Murder'd: Your Hook-Up App Could Kill You (Or, Meet My Friend, the S&M Psychopath)


Having been blamed for everything from stress, depression and ADHD to bad posture, eye strain and even the shrinking of our brains, we know the internet is bad for you. We also know now that it can literally kill you.

It's been a busy week for cybercrime, especially for cases in which gay men were the victims. In Brooklyn, a former male model was sentenced Thursday to 12 years in prison for the stabbing death of a man he met on the gay dating app Jack'd — an app that has a long history of nefarious users. And in Dallas, two men were charged with using another hook-up app, Grindr, to lure guys who were then beaten and robbed.

Unfortunately, such stories are nothing new. The internet and all those looking-for-quick-love apps have for some time been a dark tool for criminals seeking their prey. It's not only gay people who are in danger, of course — countless individuals of every gender, race and sexual orientation have been victimized by shady characters they met on sites like Craigslist and Facebook and in chatrooms. So many have met their demise because of relationships facilitated on the internet, in fact, that there's even a classification for such cases in law enforcement: "internet homicide." (An entire Wikipedia page, including a listing of the most notorious cases, is devoted to the topic.)

Still, some argue that too much has been made of the connection between the internet and bad stuff happening to us. After all, dangerous, horrific people and things existed before we all got online — serial killers, muggers, rapists, sexual deviants, STDs, open manholes, tidal waves, President Donald Trump. Having been a New Yorker for nearly three decades now, I have, unfortunately, known victims as well as perpetrators of sex crimes, none of it having anything to do with the internet.
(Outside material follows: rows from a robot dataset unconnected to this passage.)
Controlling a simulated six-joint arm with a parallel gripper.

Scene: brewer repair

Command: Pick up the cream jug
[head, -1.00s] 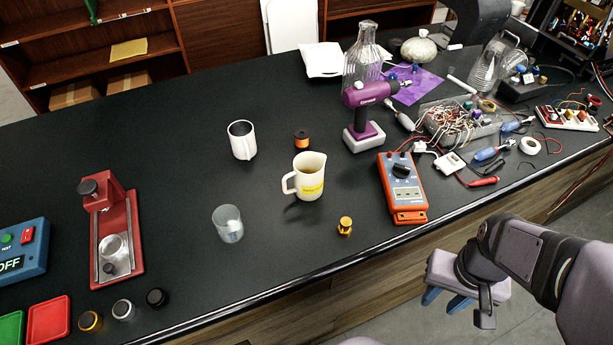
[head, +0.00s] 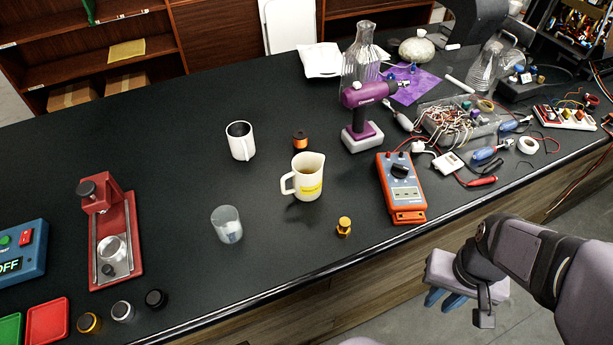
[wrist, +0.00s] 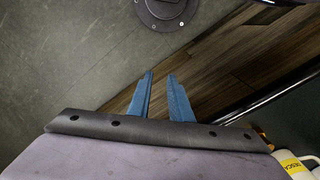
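The cream jug (head: 309,176) stands upright near the middle of the black worktop. It is cream-coloured with a yellow label, a handle on its left side and brownish contents inside. Part of it with the yellow label shows at the lower right corner of the wrist view (wrist: 294,165). My gripper (head: 444,299) hangs off the front edge of the worktop, to the right of and well apart from the jug. In the wrist view its two blue fingers (wrist: 160,80) stand apart with nothing between them, over the floor.
A white mug (head: 240,143), a clear glass (head: 227,226), an orange-black spool (head: 300,141) and a small yellow-orange part (head: 344,227) stand around the jug. An orange multimeter (head: 402,188) and purple drill (head: 362,110) are right of it. The worktop left of the mug is clear.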

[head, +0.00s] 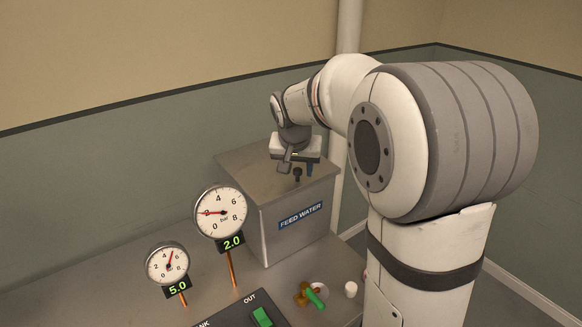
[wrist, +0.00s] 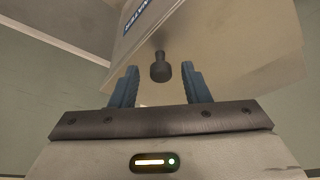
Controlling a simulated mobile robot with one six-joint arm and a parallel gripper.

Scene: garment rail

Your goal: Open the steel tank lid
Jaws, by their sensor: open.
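The steel tank (head: 289,225) stands on the bench and bears a blue "FEED WATER" label. Its flat grey lid (head: 243,160) is on top and looks closed. A dark knob (head: 297,175) stands up near the lid's front edge. My gripper (head: 297,169) is above the lid, close to the knob. In the wrist view the lid (wrist: 225,60) fills the upper middle, and the knob (wrist: 160,68) shows ahead of and between the two blue fingers of my gripper (wrist: 160,82). I cannot tell how far the tips are from the knob.
Two round gauges (head: 221,211) and (head: 167,264) stand left of the tank on copper stems. A green-handled valve (head: 315,297), a small white cylinder (head: 351,289) and a panel with a green switch (head: 262,317) are in front. A white pipe (head: 347,30) rises behind.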

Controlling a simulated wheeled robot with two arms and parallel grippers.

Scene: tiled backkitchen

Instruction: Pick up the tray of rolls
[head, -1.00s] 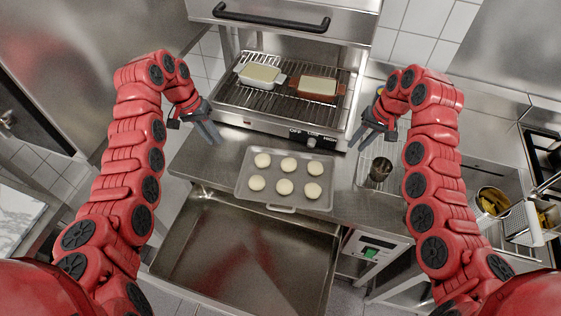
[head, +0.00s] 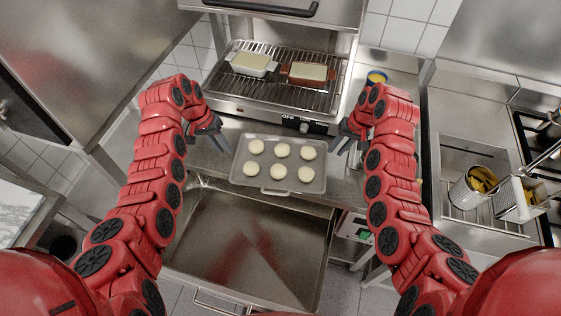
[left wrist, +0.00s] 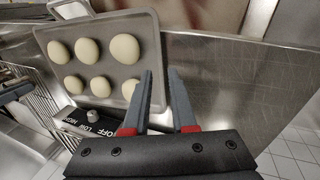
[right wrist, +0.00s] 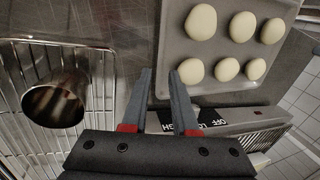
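The tray (head: 238,172) is a grey rectangular pan with several pale round rolls (head: 281,150) on it, lying flat on the steel counter. It has a handle at its near edge. My left gripper (head: 226,142) is open beside the tray's left edge; in the left wrist view its fingers (left wrist: 161,88) are apart, with the tray rim (left wrist: 155,60) next to one fingertip. My right gripper (head: 341,146) is open just off the tray's right edge; in the right wrist view its fingers (right wrist: 160,85) are apart, close to the tray's rim (right wrist: 166,45). Both are empty.
Behind the tray stands a grill oven with a white dish (head: 252,64) and a brown dish (head: 306,74) on its rack. An open steel drawer (head: 250,240) lies in front, below the counter.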

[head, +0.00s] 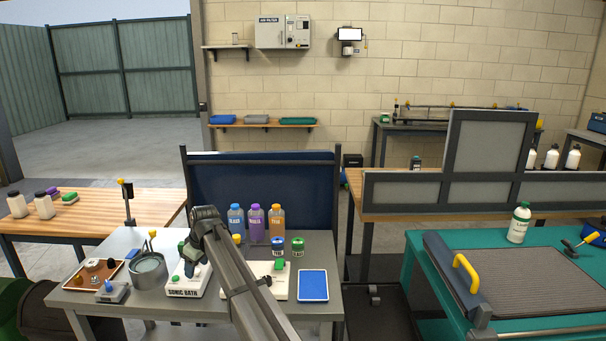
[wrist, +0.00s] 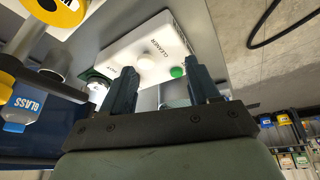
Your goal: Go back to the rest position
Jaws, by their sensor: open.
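My gripper (head: 188,268) hangs from the bent arm above the white sonic bath (head: 183,292) at the front of the grey table. In the wrist view its two dark fingers stand apart with nothing held between them (wrist: 163,76). I cannot tell how far the fingertips are above the box. My forearm hides part of the table to the right of the sonic bath.
A metal pot (head: 148,272) and a brown tray (head: 93,275) stand left of the bath. Blue, purple and orange bottles (head: 256,222) stand behind, before a dark blue panel (head: 262,175). A blue-topped tray (head: 313,285) lies right. Air above the table is mostly clear.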

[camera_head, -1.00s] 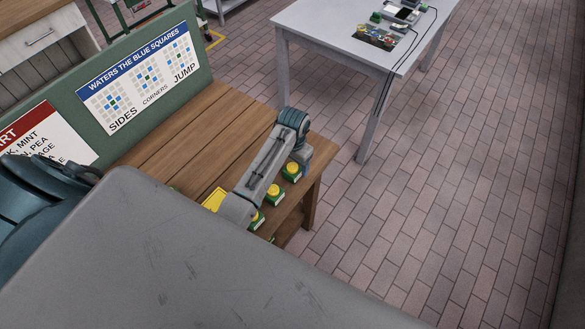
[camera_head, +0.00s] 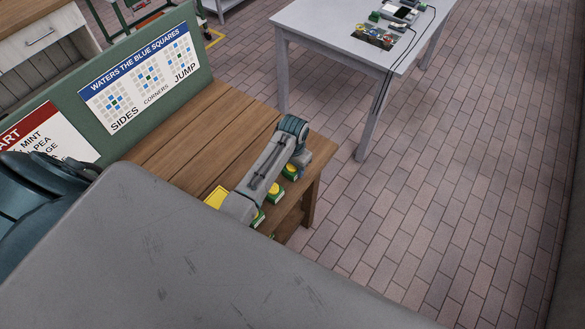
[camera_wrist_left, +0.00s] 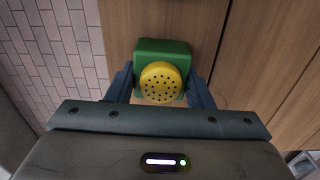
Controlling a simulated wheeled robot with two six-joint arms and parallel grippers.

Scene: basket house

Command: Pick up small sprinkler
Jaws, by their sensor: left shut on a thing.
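A small sprinkler (camera_wrist_left: 160,82), a green block with a yellow perforated round head, sits between the two fingers of my left gripper (camera_wrist_left: 160,74) in the left wrist view. The fingers close on its sides. Wooden planks lie behind it; I cannot tell whether it still touches them. In the head view my left arm reaches over the front right part of the wooden bench (camera_head: 235,135), and its fingers are hidden. My right gripper is not in view.
A green board with signs (camera_head: 145,85) stands along the back of the bench. A white table (camera_head: 310,18) with small devices and hanging cables (camera_head: 383,90) stands beyond. The brick-patterned floor (camera_head: 430,190) at right is clear.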

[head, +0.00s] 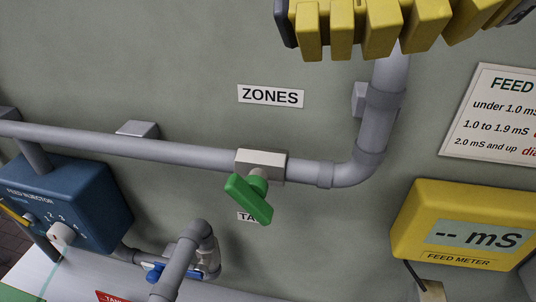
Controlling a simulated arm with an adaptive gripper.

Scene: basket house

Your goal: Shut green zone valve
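The green valve handle (250,199) sits on a pale square valve body (261,165) in the grey horizontal pipe (190,152), near the middle of the head view. The handle slants down to the right, at a clear angle to the pipe. It partly covers a small white label (245,217) below, which starts with "TA". A white "ZONES" sign (270,96) is on the wall above the pipe. My gripper is not in view, and nothing touches the handle.
A blue feed injector (72,205) stands left. A blue-handled valve (166,271) is on lower grey pipes. A yellow feed meter (464,226) hangs right. A yellow row of blocks (383,27) overhangs the top right, by the rising pipe. The wall around the green handle is mostly clear.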

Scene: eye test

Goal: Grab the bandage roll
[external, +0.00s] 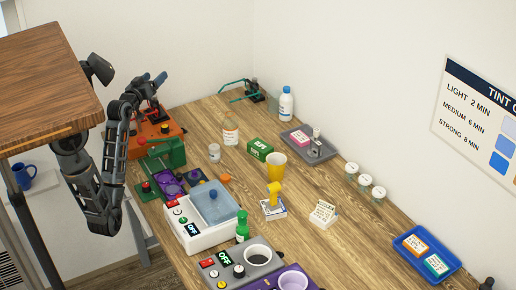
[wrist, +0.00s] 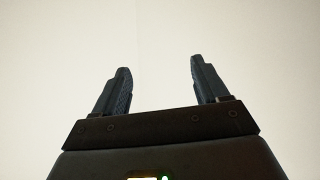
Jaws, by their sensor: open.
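I cannot pick out a bandage roll for certain. A small white cylinder (external: 214,153) stands on the table left of the brown-white bottle (external: 230,132); it is too small to tell whether it is a roll or a jar. My gripper (external: 153,79) is raised at the table's far left end, above the orange machine, well away from the cylinder. In the wrist view my gripper (wrist: 160,66) is open and empty, with only pale wall between and beyond its fingers.
The wooden table (external: 330,245) holds an orange machine (external: 152,132), a white bath unit (external: 200,233), a yellow cup (external: 276,165), a green box (external: 260,149), a grey tray (external: 322,157), lidded jars (external: 365,180) and a blue tray (external: 447,270). A wooden top (external: 40,75) stands left.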

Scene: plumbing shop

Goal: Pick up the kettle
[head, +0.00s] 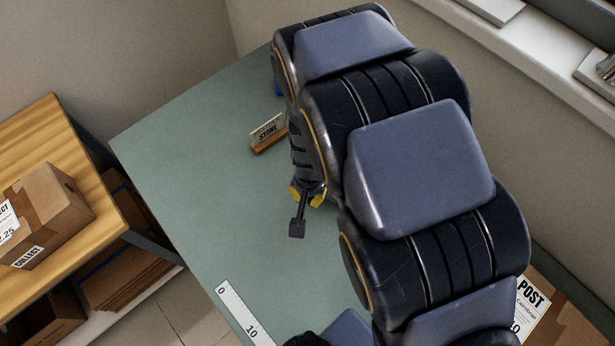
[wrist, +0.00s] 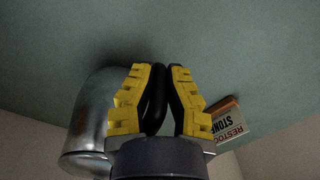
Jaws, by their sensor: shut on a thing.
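The kettle's shiny metal body (wrist: 100,105) shows at the left in the wrist view, beside the yellow-padded fingers. My gripper (wrist: 160,78) is shut on its black handle, which runs between the two fingers. In the head view my gripper (head: 307,194) is low over the green table, partly behind my arm, with a dark bar sticking out below it. The kettle's body is hidden by my arm there. I cannot tell whether the kettle touches the table.
A small sign block (head: 268,133) stands on the green table (head: 190,160), near my gripper. A ruler strip (head: 243,312) lies at the front. A bit of something blue (head: 278,88) shows behind my arm. A wooden bench with a carton (head: 45,215) is at left, another carton (head: 560,325) lower right.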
Story time: I had this rich investment banker acquaintance in the early 90s, long before hook-up apps and Craiglist, who was the very embodiment of Tom Wolfe's Sherman McCoy character in The Bonfire of the Vanities. He was the type of guy who had Audubon prints hanging in his home, got his suits from Brook's Brothers on Madison Avenue and gave money to charities. He was the first person I ever knew who worked on Wall Street, owned houses within driving distance of each other and had a Sub-Zero refrigerator. He also threw lavish parties at his condo, on Park Avenue, and I went to a couple. He also invited me and other friends up to his summer house on Nantucket a few times. Being fresh to the city and a young, poor writer (as opposed to an old, poor one, like I am now), I was, naturally, wowed by it all. Imagine my surprise when I opened The Village Voice one morning to find that Mr. Brooks Brothers turned out to be a twisted sex maniac who by night trolled leather bars where he picked up unsuspecting men, brought them back to his place and proceeded to immobilize and torture them and hold them there against their will for days before turning them loose — but not before threatening them if they ever breathed a word of any of it. The authorities did some nosing around apparently, but nothing came of it and the monster slipped the country, never to be heard from again. (Such an escape would've been easy for him, as he had homes, not to mention rich friends and benefactors, all over the world). Strangely, any and all details about the case have vanished into thin air, just like the perp himself — absolutely nothing about it can be found on the internet. Money really does buy everything, I guess, even a scrubbed-clean biography for an S&M psychopath.

Several years after that hideousness, another friend of mine, Martin Barreto, a former aide to New York Mayor Rudy Giuliani, was found dead in his apartment in the Village, the victim of a drug addict he'd picked up on the street who was, soon after the event, picked up himself by the NYPD. (I partied a bit back in the day with Martin and his fellow Nicaraguan/lifelong family friend Bianca Jagger — and no, not a drag queen doing Bianca Jagger but the Bianca Jagger. Being around her was like being with Mount Rushmore as reimagined by Andy Warhol — and she said about as much as those dead presidents carved out of stone. But the eyes, they talked and talked. No wonder Mick got smitten.) Anyway, Martin, after his stint in the mayor's office, would go on to start a successful PR agency, and I have often wondered what would've come of him had he not been snuffed out at such a young age. Senseless tragedy, as they say. Poor Martin had the misfortune of befriending the wrong person — but their meeting had nothing to do with the internet. The dude who did him in was just some random thug on the street, the kind we've all passed by a thousand times.

The point is, whether on Grindr or Jack'd or at a fancy Park Avenue party or just around the block, you never know where evil lurks. Be safe out there, kids.